GIVEN INSTRUCTION: Copy verbatim the material from its first line to the line that holds "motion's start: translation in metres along", including that line.
•••••
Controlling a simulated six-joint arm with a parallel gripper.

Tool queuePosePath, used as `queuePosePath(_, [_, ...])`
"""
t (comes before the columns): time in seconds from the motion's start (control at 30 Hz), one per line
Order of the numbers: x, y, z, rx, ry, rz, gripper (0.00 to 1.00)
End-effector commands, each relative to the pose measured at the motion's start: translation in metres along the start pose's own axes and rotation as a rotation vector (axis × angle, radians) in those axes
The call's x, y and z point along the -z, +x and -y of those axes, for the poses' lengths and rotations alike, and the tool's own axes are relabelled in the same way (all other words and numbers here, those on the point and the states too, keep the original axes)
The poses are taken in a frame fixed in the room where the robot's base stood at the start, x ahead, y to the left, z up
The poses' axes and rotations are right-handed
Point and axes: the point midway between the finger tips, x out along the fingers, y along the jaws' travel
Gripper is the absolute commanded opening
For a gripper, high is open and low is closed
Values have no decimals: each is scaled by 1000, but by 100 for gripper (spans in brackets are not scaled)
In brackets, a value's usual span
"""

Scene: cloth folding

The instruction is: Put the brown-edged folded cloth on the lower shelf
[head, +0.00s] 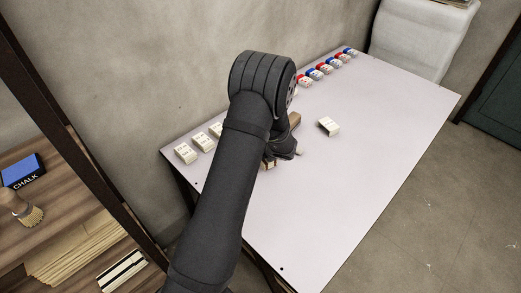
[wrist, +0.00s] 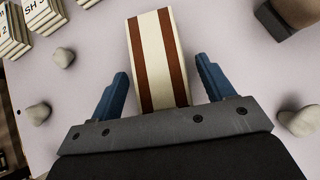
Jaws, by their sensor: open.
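The brown-edged folded cloth (wrist: 157,58) is a cream strip with two brown stripes along its long sides. In the wrist view it lies on the table between the fingers of my gripper (wrist: 161,75). The blue fingers are apart, one on each side of the cloth, with a visible gap on both sides. In the head view my black arm covers most of the gripper and the cloth. A shelf unit with wooden boards (head: 75,215) stands at the left of the head view; I cannot tell which board is the lower shelf.
Red and blue topped items (head: 318,75) line the back. The shelf holds a chalk box (head: 23,172). The right tabletop is clear.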

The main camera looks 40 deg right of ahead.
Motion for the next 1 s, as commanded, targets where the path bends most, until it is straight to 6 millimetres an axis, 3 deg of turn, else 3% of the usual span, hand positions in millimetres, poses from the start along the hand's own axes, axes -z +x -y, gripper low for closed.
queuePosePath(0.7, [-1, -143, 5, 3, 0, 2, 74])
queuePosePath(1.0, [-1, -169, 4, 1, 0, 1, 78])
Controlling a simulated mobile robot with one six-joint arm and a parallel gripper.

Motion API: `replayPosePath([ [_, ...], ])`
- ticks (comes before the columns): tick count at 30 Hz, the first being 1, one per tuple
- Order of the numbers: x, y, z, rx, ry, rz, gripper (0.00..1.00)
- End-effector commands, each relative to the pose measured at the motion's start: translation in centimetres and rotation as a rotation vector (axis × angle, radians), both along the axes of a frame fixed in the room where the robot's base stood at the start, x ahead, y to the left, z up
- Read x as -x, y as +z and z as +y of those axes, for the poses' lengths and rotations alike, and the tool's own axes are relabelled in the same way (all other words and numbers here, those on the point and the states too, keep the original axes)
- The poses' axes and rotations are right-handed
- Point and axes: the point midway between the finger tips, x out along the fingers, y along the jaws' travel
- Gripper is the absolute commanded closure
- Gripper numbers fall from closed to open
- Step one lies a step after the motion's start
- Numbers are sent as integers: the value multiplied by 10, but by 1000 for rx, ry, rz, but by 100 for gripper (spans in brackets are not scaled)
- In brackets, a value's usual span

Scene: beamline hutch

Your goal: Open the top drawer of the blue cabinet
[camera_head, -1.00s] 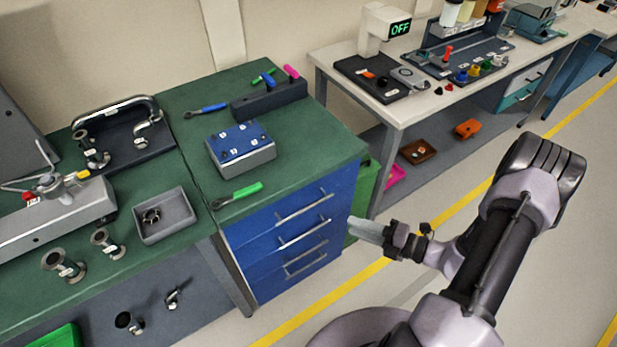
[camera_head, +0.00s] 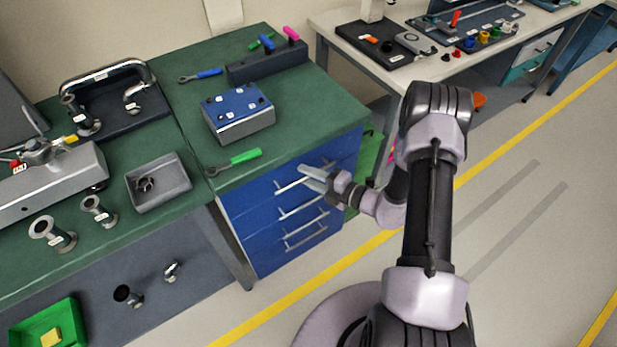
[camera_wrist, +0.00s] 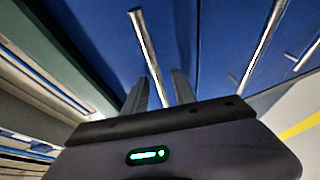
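The blue cabinet (camera_head: 245,205) is built in under the right end of the green workbench. Its drawers are stacked with horizontal bar handles, and all look closed. The top drawer's handle (camera_head: 288,185) is partly covered by my gripper (camera_head: 313,173) in the head view. In the wrist view my gripper (camera_wrist: 159,78) is open, its two fingers apart. The handle bar (camera_wrist: 148,52) runs in between the fingertips there. I cannot tell whether either finger touches it. A second handle (camera_wrist: 264,42) lies to the right in the wrist view.
On the bench above the cabinet are a green-handled tool (camera_head: 238,160) and a blue-topped box (camera_head: 238,115). A pale table (camera_head: 335,35) stands to the right. The floor (camera_head: 520,240) in front and to the right is clear.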

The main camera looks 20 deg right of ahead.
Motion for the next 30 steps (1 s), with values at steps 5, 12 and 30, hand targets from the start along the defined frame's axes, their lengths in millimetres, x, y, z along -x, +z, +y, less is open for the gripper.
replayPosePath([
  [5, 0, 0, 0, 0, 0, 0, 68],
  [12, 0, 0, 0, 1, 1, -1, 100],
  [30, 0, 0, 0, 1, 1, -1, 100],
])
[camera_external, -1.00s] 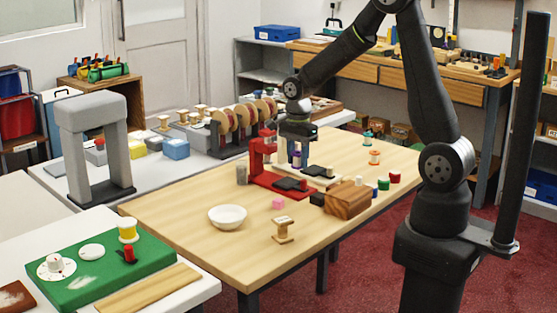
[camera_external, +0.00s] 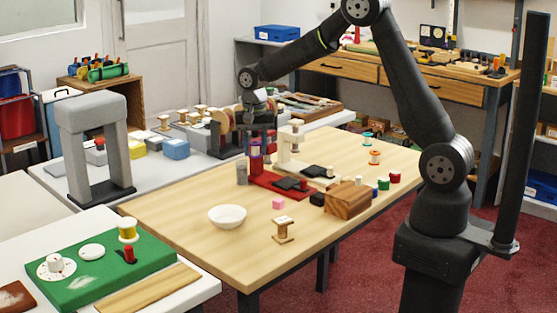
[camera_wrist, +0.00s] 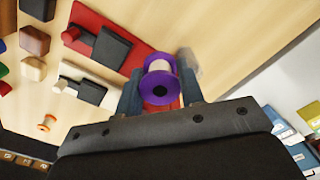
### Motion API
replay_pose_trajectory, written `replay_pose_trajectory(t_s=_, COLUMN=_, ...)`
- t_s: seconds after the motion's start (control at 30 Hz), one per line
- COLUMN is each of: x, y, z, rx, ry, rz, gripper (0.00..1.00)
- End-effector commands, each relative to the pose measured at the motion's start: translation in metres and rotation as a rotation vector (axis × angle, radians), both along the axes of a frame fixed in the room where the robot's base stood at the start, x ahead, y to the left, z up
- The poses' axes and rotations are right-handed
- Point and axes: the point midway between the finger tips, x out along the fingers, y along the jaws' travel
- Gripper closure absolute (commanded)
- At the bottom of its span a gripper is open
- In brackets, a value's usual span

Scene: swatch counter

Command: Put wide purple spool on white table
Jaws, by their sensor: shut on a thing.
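The wide purple spool (camera_wrist: 158,82) has purple flanges and a pale middle. It sits between the two fingers of my gripper (camera_wrist: 160,92), which is shut on it. In the external view my gripper (camera_external: 261,145) is above the wooden table (camera_external: 180,215), close to the red stand (camera_external: 262,181), and mostly hides the spool. I cannot tell the exact gap between the spool and the stand. A white table (camera_external: 150,170) stands behind and left of the wooden one. Another white surface (camera_external: 205,288) is at the front left.
The back white table carries a grey arch (camera_external: 92,115), a spool rack (camera_external: 232,130), and yellow and blue boxes (camera_external: 175,149). A white bowl (camera_external: 227,216), wooden spool (camera_external: 283,229) and wooden block (camera_external: 347,197) are on the wooden table. A green board (camera_external: 100,262) covers much of the front surface.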

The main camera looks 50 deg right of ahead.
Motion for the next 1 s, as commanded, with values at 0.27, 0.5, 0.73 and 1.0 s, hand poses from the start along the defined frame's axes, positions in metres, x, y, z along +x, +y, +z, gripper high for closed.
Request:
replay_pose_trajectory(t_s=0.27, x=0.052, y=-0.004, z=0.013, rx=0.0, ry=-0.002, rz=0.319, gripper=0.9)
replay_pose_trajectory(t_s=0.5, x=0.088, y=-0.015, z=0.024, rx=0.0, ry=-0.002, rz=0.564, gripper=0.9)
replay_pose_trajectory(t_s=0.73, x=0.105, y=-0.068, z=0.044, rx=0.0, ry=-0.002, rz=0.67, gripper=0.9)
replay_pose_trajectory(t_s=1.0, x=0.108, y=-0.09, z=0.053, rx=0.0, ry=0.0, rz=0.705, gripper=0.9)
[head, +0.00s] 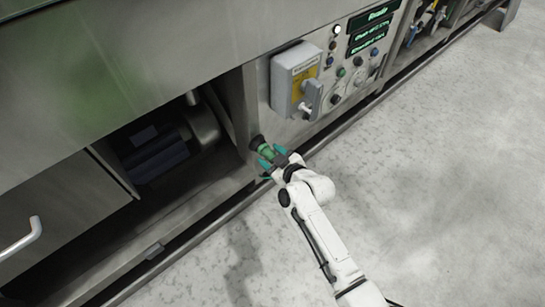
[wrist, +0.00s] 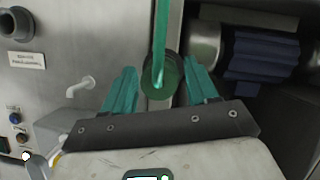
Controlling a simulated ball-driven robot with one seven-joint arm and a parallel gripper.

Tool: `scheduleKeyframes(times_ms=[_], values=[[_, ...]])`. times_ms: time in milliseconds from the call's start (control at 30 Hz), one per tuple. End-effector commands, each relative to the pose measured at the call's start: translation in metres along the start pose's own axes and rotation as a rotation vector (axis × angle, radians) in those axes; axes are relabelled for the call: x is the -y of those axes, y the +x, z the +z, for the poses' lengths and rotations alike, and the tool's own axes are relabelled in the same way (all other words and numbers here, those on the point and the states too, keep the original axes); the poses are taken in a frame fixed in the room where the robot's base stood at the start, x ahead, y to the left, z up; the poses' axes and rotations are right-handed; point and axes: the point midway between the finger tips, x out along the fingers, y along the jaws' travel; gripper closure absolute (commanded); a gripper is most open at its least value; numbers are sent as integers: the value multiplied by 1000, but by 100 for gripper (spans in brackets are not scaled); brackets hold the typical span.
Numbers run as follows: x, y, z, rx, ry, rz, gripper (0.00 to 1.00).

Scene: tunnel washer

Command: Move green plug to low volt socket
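The green plug (head: 266,152) points into a black round socket (head: 256,142) low on the steel panel beside the open bay. In the wrist view the plug (wrist: 161,103) sits between my teal fingers, with its green cable (wrist: 161,38) running up across the picture. My gripper (head: 273,156) is around the plug, and its fingers look spread, with narrow gaps to the plug's sides. The fingers also show in the wrist view (wrist: 160,82). Another dark round socket (wrist: 17,23) with a white label (wrist: 27,60) shows at the upper left there; its text is unreadable.
A grey switch box (head: 295,80) with a handle sticks out above the gripper. Buttons and green displays (head: 374,33) are farther right. The open bay (head: 165,140) with a motor lies to the left. The concrete floor (head: 440,170) on the right is clear.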

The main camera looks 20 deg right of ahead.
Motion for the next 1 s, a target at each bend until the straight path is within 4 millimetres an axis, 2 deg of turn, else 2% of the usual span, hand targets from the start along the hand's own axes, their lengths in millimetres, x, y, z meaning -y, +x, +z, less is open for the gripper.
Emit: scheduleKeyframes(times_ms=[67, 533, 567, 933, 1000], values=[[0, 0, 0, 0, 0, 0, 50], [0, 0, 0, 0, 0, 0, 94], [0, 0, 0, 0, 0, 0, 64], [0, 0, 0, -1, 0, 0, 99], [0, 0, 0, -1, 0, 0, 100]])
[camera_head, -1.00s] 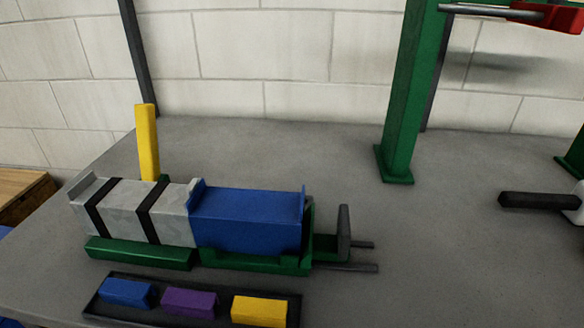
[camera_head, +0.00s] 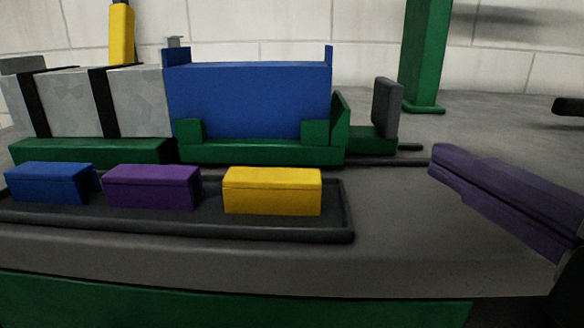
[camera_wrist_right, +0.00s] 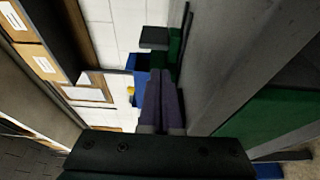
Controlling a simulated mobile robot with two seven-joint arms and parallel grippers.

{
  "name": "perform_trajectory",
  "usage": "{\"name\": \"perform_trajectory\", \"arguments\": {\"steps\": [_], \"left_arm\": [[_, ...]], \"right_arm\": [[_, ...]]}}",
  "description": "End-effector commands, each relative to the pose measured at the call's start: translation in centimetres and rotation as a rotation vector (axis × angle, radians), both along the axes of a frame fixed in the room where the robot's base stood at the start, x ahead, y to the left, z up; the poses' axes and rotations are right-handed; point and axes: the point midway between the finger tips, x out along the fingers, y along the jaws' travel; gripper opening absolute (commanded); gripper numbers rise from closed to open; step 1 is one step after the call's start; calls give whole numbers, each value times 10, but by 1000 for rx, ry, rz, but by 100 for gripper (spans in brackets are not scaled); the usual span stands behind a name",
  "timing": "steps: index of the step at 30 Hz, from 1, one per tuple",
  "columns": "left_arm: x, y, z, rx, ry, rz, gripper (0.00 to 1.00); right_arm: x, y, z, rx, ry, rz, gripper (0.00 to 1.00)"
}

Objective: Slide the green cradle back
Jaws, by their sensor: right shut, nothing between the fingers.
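The green cradle (camera_head: 260,152) sits on rails on the bench and holds a blue duct piece (camera_head: 250,100). A dark grey upright plate (camera_head: 386,108) stands at the cradle's right end. The blue piece's left end meets a grey duct (camera_head: 135,98) with black straps, on a separate green support (camera_head: 90,151). My right gripper (camera_head: 436,162), with purple fingers, is shut and empty, right of the plate and apart from it. In the right wrist view, the fingers (camera_wrist_right: 161,85) point toward the plate (camera_wrist_right: 154,37) and cradle (camera_wrist_right: 175,45). My left gripper is out of view.
A black tray (camera_head: 335,228) in front of the cradle holds a blue block (camera_head: 48,184), a purple block (camera_head: 150,187) and a yellow block (camera_head: 272,191). A green post (camera_head: 425,55) stands behind at the right. Bench surface between the tray and my right gripper is clear.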

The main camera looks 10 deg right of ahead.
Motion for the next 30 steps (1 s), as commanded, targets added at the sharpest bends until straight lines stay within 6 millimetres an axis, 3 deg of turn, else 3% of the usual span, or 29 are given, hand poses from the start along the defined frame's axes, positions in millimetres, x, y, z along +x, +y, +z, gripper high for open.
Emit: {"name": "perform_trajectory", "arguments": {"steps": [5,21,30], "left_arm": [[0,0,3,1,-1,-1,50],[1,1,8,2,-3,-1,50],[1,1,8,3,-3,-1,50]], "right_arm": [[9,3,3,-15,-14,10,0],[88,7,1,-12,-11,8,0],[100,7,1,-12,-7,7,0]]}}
•••••
ANSWER TO THE EXERCISE:
Controlling a simulated six-joint arm with a parallel gripper.

Tool queuePosePath, used as `queuePosePath(_, [_, ...])`
"""
t (comes before the columns): time in seconds from the motion's start (control at 30 Hz), one per line
Order of the numbers: x, y, z, rx, ry, rz, gripper (0.00 to 1.00)
End-effector commands, each relative to the pose measured at the motion's start: translation in metres along the start pose's own axes and rotation as a rotation vector (axis × angle, radians) in those axes

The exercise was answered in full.